The self-referentiality is understandable. After all, the endless deluge of resurrections is kind of jaw-dropping, isn’t it? Who would have thought that everything from Arrested Development to Wet Hot, Full House, Veronica Mars, The Gilmore Girls, and even more serious-minded, artful fare like Twin Peaks would get second lives all these years later? Sometimes, it’s best to acknowledge the absurdity of the situation and move on, or, in Wet Hot’s case, keep mining it for more comedic gold.

But it can also be just as refreshing to come back a decade later as if nothing happened. That’s the road Tim Heidecker and Eric Wareheim take with their 10-year anniversary special for Tim And Eric Awesome Show, Great Job! (or, as they dub it, 10 Year Anniversary Version, Great Job?), so much that it shouldn’t even be called a special (or a “version”) at all. Unlike the rejiggered format, new alter egos, and added holiday weight of their Chrimbus Special, 10 Year plays like just another excellent episode of Awesome Show.

It has the same trippy opening sequence, the same freak-show warping of late-night infomercials, and—most important of all—the same cast of characters pulled up from the strangest bowels of public-access television. In perhaps the only true nod to its own anniversary status, 10 Year features more regulars than the typical episode—a sort of faster-than-usual Greatest Hits of Awesome Show.

David Liebe Hart is back with yet another dead-eyed cat puppet to teach children about the importance of growing their own food. And in true Liebe Hart fashion, the song quickly mutates from innocence to depravity, with him essentially telling kids to fuck the very dirt beneath their shoes. John C. Reilly also returns for an all-too-brief interlude as Dr. Steve Brule, Pierre actor Ron Austar gets a rare gross-out bit involving hairballs, Casey Tatum and His Brother sing a new song about merry-go-rounds, and Spagett springs up from behind a gravestone for his unfunniest prank of all. And to squeeze in even more Awesome Show regulars, Heidecker and Wareheim call up what appears to be everyone in the rest of their cast, soliciting them to attend each of their competing martial arts demonstrations over the weekend (Tim practices “tae kwon doo”; Eric, “tai cheesh”).

While the martial arts storyline serves as a framing device to connect all the nightmare visions, there could actually be a bigger theme at play—one that reinforces Awesome Show’s place in pop-culture history (now over 10 years strong) without ever explicitly saying so. That would be the concept of fathers passing on their legacies—no matter how bizarre—to their sons. Dads have always been somewhat of a recurring theme on Awesome Show (just ask Pierre), but here, Heidecker and Wareheim specifically hone in on the passage of time; on men dying and their life’s work being taken over by their offspring, for better or for worse.
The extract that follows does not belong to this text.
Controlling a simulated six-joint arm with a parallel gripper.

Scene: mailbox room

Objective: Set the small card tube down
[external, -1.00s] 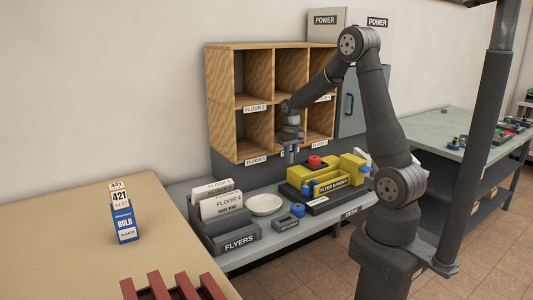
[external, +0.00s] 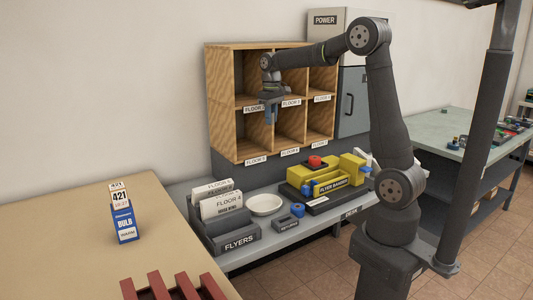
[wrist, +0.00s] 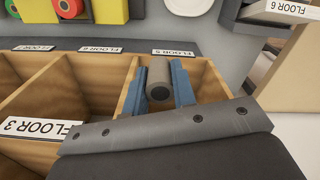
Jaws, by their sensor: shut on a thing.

If that sounds like a stretch, just look at the number of dead dads that crop up on 10 Year. When peddling a top hat that gets inflated by one’s own flatulence (don’t ever use it for diarrhea!), Bradley Michael Fartz sadly recalls his father criticizing his past failed CincoBrown products, such as the Poop Tube. Likewise, in a new commercial for child clown rentals, Wareheim’s Steve Mahanahan reveals that his father, Donald (played by Will Ferrell in past episodes), got shot in the face while trying to break him out of jail. Now, the family business is all his, and because he’s moved it to a cruise ship, renters can do whatever they’d like with their rented clowns behind closed doors. And of course, no dad-centric episode would be complete without Will Forte’s Will Grello, back to angrily inform us that he’s now channeled his father’s abuse into a successful self-massage business.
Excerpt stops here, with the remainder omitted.